After Chauncey actually appears on a late night talk show, the public receives him with great adulation as a fresh new voice. A public yearning for something fresh. Sounding fresh, at least. But his trick—an unconscious one—is speaking generalities and using vague analogies while actually describing the only thing he really knows: tending his garden (as the garden man becomes Gardiner, Chance becomes the personification of television). His listeners supply the meaning and the profundity. Who could have planned it this way? Yet, Chauncey also seems on the verge of revelation.

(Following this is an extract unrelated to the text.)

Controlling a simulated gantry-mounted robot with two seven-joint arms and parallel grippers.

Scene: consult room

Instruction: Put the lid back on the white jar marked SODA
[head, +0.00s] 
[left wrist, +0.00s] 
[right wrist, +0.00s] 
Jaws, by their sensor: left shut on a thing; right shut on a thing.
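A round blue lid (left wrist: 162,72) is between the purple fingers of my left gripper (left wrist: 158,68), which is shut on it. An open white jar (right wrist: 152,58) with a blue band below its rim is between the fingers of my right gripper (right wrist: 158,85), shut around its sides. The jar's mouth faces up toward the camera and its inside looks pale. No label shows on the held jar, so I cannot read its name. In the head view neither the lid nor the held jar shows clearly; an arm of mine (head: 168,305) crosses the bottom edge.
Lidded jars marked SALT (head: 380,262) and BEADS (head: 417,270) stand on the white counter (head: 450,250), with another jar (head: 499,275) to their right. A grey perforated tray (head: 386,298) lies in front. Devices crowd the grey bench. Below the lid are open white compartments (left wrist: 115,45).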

To pick up a thread from Nietzsche’s, The Use and Abuse of History, he writes how man looks at the herd and asks:

“Why do you look at me and not speak to me of your happiness? ” The beast wants to answer—“Because I always forget what I wished to say”; but he forgets this answer too, and is silent; and the man is left to wonder. (5)

While trying not to tread into the tracks of the liberal political stance of early television critiques like A Face in the Crowd, one cannot resist associating the political identity of Chauncey Gardiner with Ronald Reagan. Better, since the film appeared a year before Reagan’s election, Chauncey anticipates Reagan. We would not want to scare away conservatives who worship at Reagan’s altar; it should be understood that we might imagine Reagan being as innocent as Chauncey with the flair to communicate” with his audience. The times demanded Reagan’s appearance: a hollow politics filled with positive thinking bombast, sold to the public with the right one-liners and captions, reality locked up and made what Reagan’s White House wanted it to be. Not just Doublespeak but the Reagan mastery of the story that the teller himself didn’t know was fact or fiction, or had blended the fact and fiction to create a better sounding reality for the United States. He couldn’t have done it without television and its ethos. The achievement of Bill Clinton, within this ethos, is that he has consciously become what Reagan naturally was, which has meant that a different game has been played in the 1990s, a more sophisticated game, best seen in the documentary, The War Room.

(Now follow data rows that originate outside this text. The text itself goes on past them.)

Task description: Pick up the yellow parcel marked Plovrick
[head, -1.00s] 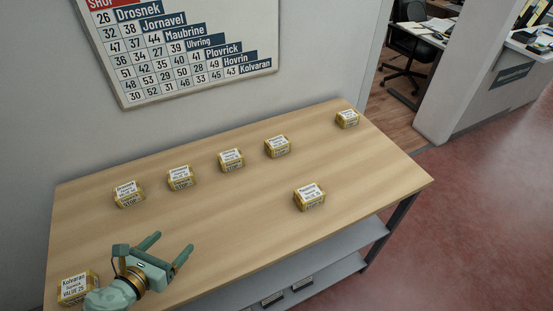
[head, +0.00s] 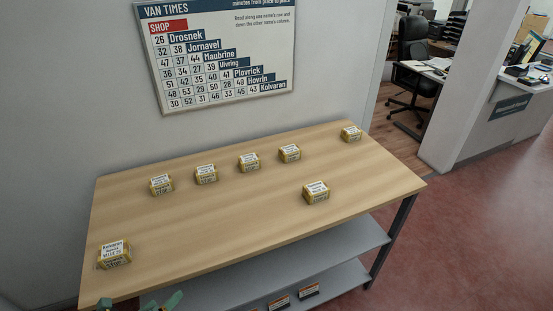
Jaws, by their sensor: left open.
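Several small yellow parcels with white labels stand apart on the wooden table (head: 230,218). The near-left parcel (head: 115,257) reads Kolvaran. A back row holds one parcel (head: 161,186), a second (head: 206,175), a third (head: 249,163) and another (head: 290,154). One parcel (head: 351,134) is at the far right corner and one (head: 316,194) is nearer the right front. Their names are too small to read, so I cannot tell which is Plovrick. My left gripper (head: 161,302) shows only its green fingertips at the bottom edge, open, away from every parcel. My right gripper is out of view.
A Van Times board (head: 222,55) hangs on the wall behind the table. Grey shelves (head: 300,270) lie below the tabletop. An office chair (head: 412,75) and a counter (head: 500,115) are at the back right. Red floor (head: 460,250) is clear at right.

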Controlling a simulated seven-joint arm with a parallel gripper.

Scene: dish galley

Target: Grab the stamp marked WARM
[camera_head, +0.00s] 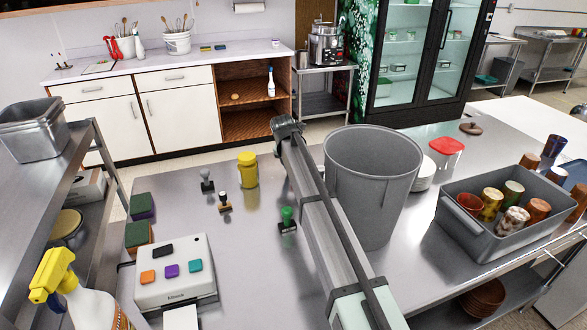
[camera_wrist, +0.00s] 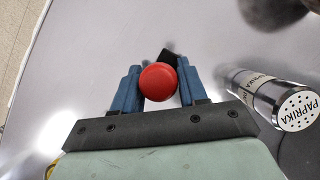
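In the wrist view a stamp with a round red knob (camera_wrist: 158,82) and a dark base lies between the blue fingers of my gripper (camera_wrist: 157,84). The fingers stand apart, one at each side of the knob. I cannot tell whether they press on it. No marking on this stamp can be read. In the head view my gripper (camera_head: 287,125) is at the far edge of the steel table and hides this stamp. Three other stamps stand on the table: a grey one (camera_head: 207,182), a wooden-handled one (camera_head: 224,202) and a green one (camera_head: 288,220). Their labels are unreadable.
A yellow container (camera_head: 248,170) stands left of my arm. A large grey bin (camera_head: 372,180) stands close on the right, with a grey tub (camera_head: 490,245) of cups beyond. An ink-pad box (camera_head: 175,290) is at front left.

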Chauncey Gardiner’s name was derived from Shirley MacLaine’s character mishearing him saying, “Chance the gardener.” His garden-wisdom that mesmerizes the public keynotes his naturalness, his absence of pretense and phoniness. However, the name “Chance” strikes more deeply into the universe cued by television. Whenever he watches television, he both apes what he watches (a practice hilariously followed in the real world when he is given the message for Rafael) and turns the channels away from what he watches. Everything catches his attention, but he cannot stay with anything for very long. A Benjy Compson jerkiness caused by unconscious responses to the images on the screen. The arbitrariness of what he watches might represent a model of a universe which itself is naturally arbitrary; Man, the natural animal Man, becomes that universe of un-meaning and senselessness. Being There’s ultimate satiric point might well be that what the world finds most profound, most insightful, becomes the gateway to an arbitrary society. No one will then be able to answer why study this or that or why observe this or that law. All has become chance. Our parents met by chance, as all parents met by chance, and what we are becomes the sum of a universe of chance happenings. All meaning dissolves within this universe of chance. Such logic devolves all life to chance. To an extent everything can be explained away—starting with the behavior of sociopaths. The society, the world, melts into a paradise of the indistinct.

What kind of people would allow that? Were Americans the perfect people to have developed and be devoted to television? Have certain movies commented on the phenomenon? What kind of threat did movies see television being? How did perceptions of that threat change over the last fifty years? And were other media prior to the television age as much of a threat as television seems to be now to our national consciousness?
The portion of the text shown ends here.